I wanted to add to the much simpler video because the idea of not realizing one is "lying" or actually believing a particular version of reality can come from having a different experience of what reality is. There are times I think the sensory bias can kind of unfairly invalidate this, and perhaps that is even what leads to the individual "inventing factual information". If the intuitions were accepted in a raw manner, it might clear that up. Take the video's example of the reason for running late - "I overslept". That is a factual reason, but maybe the intuition and feeling values suggest oversleeping due to some deeper frustration with reality, a kind of subconcious protest. Can you say that to people? NOPE. They will roll their eyes and deem it melodramatic BS. But what is the outcome the person deems FIT to the intuitve-feeling reality? One of sympathy, not condemnation. So they tell the white lie to get sympathy. Other times, the person cannot explain what happened. Talking with many who prefer Ne, they just dont know why they, say, ran late. Maybe something caught their attention and they went into some inspired daydream about it, and then 20 minutes past and wham! They are late. They may have no idea how to go about explaining this sort of thing. I've seen some compare it to "ooh shiny object" syndrome, but more so with thoughts/ideas in the mind. This is hard for other people to grasp, so a simpler explanation gets offered.
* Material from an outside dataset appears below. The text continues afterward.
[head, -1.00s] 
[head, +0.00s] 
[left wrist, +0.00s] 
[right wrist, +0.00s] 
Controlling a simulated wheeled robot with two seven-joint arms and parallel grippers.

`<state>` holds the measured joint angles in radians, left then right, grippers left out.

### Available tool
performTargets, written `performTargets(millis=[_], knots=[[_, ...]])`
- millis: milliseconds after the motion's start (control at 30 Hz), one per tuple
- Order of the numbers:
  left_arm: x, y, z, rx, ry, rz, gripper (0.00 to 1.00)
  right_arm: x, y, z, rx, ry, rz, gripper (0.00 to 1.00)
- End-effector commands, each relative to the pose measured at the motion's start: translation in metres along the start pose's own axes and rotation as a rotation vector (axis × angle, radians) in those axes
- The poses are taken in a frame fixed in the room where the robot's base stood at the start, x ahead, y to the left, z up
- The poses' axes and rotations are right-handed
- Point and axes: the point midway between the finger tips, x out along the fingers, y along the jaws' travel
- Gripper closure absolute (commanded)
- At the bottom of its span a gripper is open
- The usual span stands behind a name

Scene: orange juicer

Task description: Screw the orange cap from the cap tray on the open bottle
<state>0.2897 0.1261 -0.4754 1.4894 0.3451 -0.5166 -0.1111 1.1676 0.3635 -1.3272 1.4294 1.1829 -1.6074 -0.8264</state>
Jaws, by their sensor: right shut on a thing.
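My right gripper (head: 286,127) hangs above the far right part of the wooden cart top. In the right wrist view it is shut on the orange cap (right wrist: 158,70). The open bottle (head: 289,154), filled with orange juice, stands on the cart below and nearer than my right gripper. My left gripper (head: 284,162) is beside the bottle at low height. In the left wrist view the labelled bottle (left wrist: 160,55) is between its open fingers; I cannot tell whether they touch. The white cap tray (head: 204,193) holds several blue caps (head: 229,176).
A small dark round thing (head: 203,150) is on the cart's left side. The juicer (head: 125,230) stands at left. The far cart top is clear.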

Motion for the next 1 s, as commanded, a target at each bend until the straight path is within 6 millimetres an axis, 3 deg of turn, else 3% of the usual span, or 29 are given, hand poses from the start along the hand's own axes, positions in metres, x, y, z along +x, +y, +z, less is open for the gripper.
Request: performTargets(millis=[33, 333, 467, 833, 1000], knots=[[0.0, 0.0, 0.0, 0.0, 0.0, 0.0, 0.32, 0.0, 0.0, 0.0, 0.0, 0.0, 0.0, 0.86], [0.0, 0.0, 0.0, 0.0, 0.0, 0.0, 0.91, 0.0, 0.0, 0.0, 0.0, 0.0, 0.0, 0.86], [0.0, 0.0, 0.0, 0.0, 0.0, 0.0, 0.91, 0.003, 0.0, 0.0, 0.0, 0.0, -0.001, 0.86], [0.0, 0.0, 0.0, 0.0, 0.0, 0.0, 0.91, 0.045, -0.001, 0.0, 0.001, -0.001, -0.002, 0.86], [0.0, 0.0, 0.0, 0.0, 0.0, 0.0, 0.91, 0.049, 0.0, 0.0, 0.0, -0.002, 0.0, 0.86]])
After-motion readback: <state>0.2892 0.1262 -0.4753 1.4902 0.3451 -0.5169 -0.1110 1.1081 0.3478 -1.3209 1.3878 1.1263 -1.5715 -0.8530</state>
I will add that MOST ENFPs I know simply do not comment on things they don't have a solid grasp of (if they cant remember, then they just say so) or they note when something is speculative or they are telling a silly story. The extremes of this so-called lying is not typical or many learn rather young the pitfalls of it.
Side note: I hate videos because I could've read a article and gotten the same info 2x as quickly, but here I have to wait for pauses and words often take longer to say than to read.